Set each record down exactly, excluding all images.
## BEGIN Data
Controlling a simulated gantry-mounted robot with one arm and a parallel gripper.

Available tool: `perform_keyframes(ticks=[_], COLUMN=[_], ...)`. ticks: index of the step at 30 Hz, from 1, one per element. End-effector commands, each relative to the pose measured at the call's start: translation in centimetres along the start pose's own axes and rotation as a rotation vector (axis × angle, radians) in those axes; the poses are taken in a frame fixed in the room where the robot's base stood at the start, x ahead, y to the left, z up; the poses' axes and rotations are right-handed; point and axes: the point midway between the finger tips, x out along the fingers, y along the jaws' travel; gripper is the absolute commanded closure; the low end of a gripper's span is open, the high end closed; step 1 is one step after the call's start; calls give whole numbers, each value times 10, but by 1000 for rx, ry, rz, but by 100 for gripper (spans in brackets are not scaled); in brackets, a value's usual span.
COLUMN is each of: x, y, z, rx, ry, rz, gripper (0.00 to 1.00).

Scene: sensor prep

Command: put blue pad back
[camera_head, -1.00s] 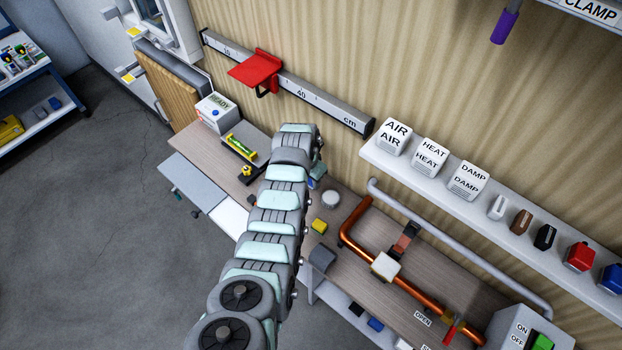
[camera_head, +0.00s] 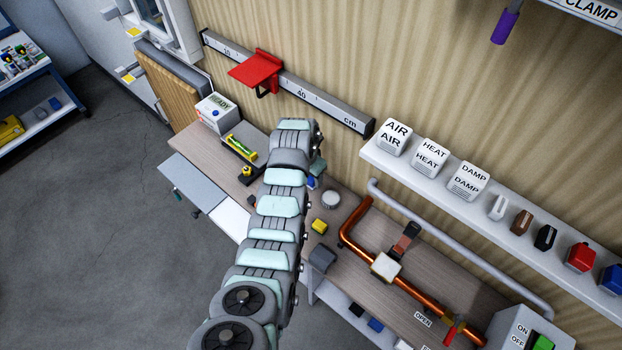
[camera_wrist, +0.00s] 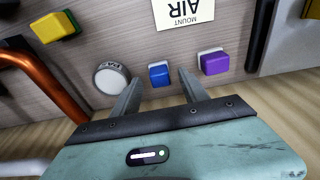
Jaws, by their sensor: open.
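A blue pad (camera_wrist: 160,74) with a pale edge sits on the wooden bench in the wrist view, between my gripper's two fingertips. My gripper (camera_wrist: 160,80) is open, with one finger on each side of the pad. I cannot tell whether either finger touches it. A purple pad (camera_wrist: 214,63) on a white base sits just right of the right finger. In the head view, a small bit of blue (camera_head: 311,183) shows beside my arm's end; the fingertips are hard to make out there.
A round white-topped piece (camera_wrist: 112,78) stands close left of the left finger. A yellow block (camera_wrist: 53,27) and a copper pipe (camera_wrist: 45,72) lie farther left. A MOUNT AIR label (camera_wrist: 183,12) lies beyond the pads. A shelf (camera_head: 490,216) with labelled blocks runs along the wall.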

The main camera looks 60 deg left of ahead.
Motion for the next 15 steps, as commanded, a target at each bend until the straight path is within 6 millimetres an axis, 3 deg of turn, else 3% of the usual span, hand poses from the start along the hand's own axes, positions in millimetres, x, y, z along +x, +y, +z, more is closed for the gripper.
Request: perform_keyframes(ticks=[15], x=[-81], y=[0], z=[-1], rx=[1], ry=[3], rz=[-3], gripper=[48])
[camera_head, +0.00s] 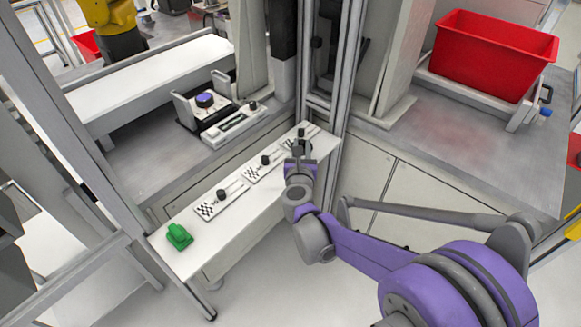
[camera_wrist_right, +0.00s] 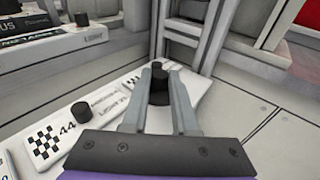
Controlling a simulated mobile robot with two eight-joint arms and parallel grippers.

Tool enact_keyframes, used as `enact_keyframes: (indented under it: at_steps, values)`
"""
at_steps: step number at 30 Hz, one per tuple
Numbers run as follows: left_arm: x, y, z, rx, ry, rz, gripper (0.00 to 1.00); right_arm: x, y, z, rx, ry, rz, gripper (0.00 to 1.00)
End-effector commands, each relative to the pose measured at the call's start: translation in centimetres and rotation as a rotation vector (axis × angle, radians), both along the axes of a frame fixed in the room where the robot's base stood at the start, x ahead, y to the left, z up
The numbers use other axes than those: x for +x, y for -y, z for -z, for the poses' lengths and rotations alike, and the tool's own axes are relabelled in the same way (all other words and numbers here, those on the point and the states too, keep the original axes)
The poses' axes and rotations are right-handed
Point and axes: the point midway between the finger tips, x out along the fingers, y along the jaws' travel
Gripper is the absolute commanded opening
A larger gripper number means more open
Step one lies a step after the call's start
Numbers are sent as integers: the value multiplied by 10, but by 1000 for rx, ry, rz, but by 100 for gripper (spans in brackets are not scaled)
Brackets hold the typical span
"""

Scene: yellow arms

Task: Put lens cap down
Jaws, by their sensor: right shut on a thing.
## END Data
The reply.
Controlling a simulated gantry-mounted robot with one arm and a parallel gripper.

Available tool: `perform_keyframes(ticks=[_], COLUMN=[_], ...)`. ticks: index of the step at 30 Hz, from 1, one per element. End-effector commands, each relative to the pose measured at the call's start: translation in centimetres along the start pose's own axes and rotation as a rotation vector (axis × angle, radians) in those axes; the poses are taken in a frame fixed in the room where the robot's base stood at the start, x ahead, y to the left, z up; the poses' axes and rotations are right-handed; point and axes: the point midway between the finger tips, x out along the fingers, y along the jaws' travel; gripper is the absolute commanded closure; the low end of a gripper's span is open, the high end closed; step 1 is one step after the call's start; calls give whole numbers, each value times 10, but by 1000 for rx, ry, rz, but by 100 for gripper (spans in brackets are not scaled); in brackets, a value's usual span.
COLUMN is each of: x, y, z, rx, ry, rz, gripper (0.00 to 1.00).

Scene: sensor prep

Command: put blue pad back
[camera_head, -1.00s] 
[camera_head, +0.00s] 
[camera_wrist, +0.00s] 
Jaws, by their sensor: open.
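A blue pad (camera_wrist: 160,74) with a pale edge sits on the wooden bench in the wrist view, between my gripper's two fingertips. My gripper (camera_wrist: 160,80) is open, with one finger on each side of the pad. I cannot tell whether either finger touches it. A purple pad (camera_wrist: 214,63) on a white base sits just right of the right finger. In the head view, a small bit of blue (camera_head: 311,183) shows beside my arm's end; the fingertips are hard to make out there.
A round white-topped piece (camera_wrist: 112,78) stands close left of the left finger. A yellow block (camera_wrist: 53,27) and a copper pipe (camera_wrist: 45,72) lie farther left. A MOUNT AIR label (camera_wrist: 183,12) lies beyond the pads. A shelf (camera_head: 490,216) with labelled blocks runs along the wall.

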The main camera looks 60 deg left of ahead.
Motion for the next 15 steps, as commanded, a target at each bend until the straight path is within 6 millimetres an axis, 3 deg of turn, else 3% of the usual span, hand poses from the start along the hand's own axes, positions in millimetres, x, y, z along +x, +y, +z, more is closed for the gripper.
Request: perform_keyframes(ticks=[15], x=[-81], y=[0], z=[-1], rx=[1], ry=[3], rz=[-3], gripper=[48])
[camera_head, +0.00s] 
[camera_wrist_right, +0.00s] 
Controlling a simulated mobile robot with two eight-joint arms and parallel grippers.

Tool enact_keyframes, used as `enact_keyframes: (indented under it: at_steps, values)`
"""
at_steps: step number at 30 Hz, one per tuple
Numbers run as follows: left_arm: x, y, z, rx, ry, rz, gripper (0.00 to 1.00); right_arm: x, y, z, rx, ry, rz, gripper (0.00 to 1.00)
End-effector commands, each relative to the pose measured at the call's start: translation in centimetres and rotation as a rotation vector (axis × angle, radians), both along the axes of a frame fixed in the room where the robot's base stood at the start, x ahead, y to the left, z up
The numbers use other axes than those: x for +x, y for -y, z for -z, for the poses' lengths and rotations alike, and the tool's own axes are relabelled in the same way (all other words and numbers here, those on the point and the states too, keep the original axes)
The poses' axes and rotations are right-handed
Point and axes: the point midway between the finger tips, x out along the fingers, y along the jaws' travel
Gripper is the absolute commanded opening
A larger gripper number means more open
Step one lies a step after the call's start
Numbers are sent as integers: the value multiplied by 10, but by 1000 for rx, ry, rz, but by 100 for gripper (spans in brackets are not scaled)
Brackets hold the typical span
"""

Scene: yellow arms

Task: Put lens cap down
Jaws, by their sensor: right shut on a thing.

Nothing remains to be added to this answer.